Now this is what I have been told by the
old settlers in that part of the country, and have seen myself
when I was a small boy and lived there then. I am a son of Wm.
Carpenter and cousin of Wm. and Edius Lambert. Wm. Lambert is
the father of Wm. and Whitfield Lambert, who were interested
in the foundry at Ironton. I left there in 1841; came to
Missouri and was back to the old place in 1855 and have not
been there since. I would like to be back there to see the
changes that have taken place since. I found when back there,
but few of my old acquaintances and the old Lee, Smith,
Davidson and Lionbarger farms sold and the town of Ironton on
them, and the old man Bartles farm sold and a part of the town
Hanging Rock built on it; and would not now find anyone that I
ever knew as most of them are dead and the balance have moved
away and I would be a stranger there now.

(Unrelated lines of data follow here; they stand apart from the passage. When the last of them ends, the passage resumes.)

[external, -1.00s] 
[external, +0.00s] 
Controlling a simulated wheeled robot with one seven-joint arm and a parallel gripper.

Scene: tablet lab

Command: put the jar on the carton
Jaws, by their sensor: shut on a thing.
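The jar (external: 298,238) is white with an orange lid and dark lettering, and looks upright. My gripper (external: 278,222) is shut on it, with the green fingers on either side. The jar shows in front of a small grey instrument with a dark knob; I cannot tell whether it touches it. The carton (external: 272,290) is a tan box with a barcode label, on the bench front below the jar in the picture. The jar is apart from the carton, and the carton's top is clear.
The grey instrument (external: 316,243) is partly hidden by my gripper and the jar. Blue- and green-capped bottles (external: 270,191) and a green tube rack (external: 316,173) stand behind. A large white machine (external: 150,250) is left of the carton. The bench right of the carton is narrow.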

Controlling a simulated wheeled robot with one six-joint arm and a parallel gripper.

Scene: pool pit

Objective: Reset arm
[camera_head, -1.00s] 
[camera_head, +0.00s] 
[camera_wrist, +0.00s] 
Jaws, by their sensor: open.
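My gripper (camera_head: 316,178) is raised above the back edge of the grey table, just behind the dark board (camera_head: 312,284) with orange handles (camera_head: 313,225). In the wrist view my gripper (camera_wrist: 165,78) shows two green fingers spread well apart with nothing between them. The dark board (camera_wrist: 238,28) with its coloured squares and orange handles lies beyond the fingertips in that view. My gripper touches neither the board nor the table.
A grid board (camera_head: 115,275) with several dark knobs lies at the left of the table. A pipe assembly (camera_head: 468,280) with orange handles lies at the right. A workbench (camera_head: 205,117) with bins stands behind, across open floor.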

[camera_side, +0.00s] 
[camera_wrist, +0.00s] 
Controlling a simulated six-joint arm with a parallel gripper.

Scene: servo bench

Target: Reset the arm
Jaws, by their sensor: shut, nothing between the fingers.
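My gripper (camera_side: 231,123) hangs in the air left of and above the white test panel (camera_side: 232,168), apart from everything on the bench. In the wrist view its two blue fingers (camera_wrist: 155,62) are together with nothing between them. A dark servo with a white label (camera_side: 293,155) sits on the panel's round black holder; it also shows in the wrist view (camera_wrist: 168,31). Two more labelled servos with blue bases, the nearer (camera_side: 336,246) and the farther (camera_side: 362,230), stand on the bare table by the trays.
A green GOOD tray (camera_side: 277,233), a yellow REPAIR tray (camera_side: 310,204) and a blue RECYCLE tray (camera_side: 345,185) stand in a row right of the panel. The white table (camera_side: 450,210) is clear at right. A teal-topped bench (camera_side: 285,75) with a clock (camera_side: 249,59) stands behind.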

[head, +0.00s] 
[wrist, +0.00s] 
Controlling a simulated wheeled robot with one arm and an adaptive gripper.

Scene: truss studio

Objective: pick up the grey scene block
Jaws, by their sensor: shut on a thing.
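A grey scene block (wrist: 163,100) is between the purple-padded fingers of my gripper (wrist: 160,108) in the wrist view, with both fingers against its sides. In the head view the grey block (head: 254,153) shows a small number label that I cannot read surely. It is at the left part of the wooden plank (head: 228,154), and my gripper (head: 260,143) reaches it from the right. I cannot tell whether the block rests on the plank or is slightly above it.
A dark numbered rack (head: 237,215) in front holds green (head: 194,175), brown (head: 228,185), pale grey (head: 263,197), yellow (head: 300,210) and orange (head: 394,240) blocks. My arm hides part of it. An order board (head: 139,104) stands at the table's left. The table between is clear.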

I am too old to
think of coming back to see the old place again; am 74 years
old; have good health, strong hearing and sight; can shoot a
rifle and hit the bottom of a half pint tin cut at 40 yards, 3
out of 5 shots; have chopped a cord of wood a day this winter.
When you read this, it will probably give
you some idea of the mystery on the Kelly farm and you can
publish it if you like, as it would give many of your people
of your country an idea of how things used to be in that part
of the country and the change that has taken place since I
left there in April 1841, and hope this will not worry your
patience out of you to read it.
Respectfully,
Amos Carpenter,
Postmaster.
P. S. --- Wilson Clark of Mason in your
country is my cousin. My father, Fred Bartles, John Steece,
Joseph Huffman and Wm. Wolf built Center furnace in 1836 and
sold it to Robt. Hamilton, Jas. Rodgers and Wm. Shirer.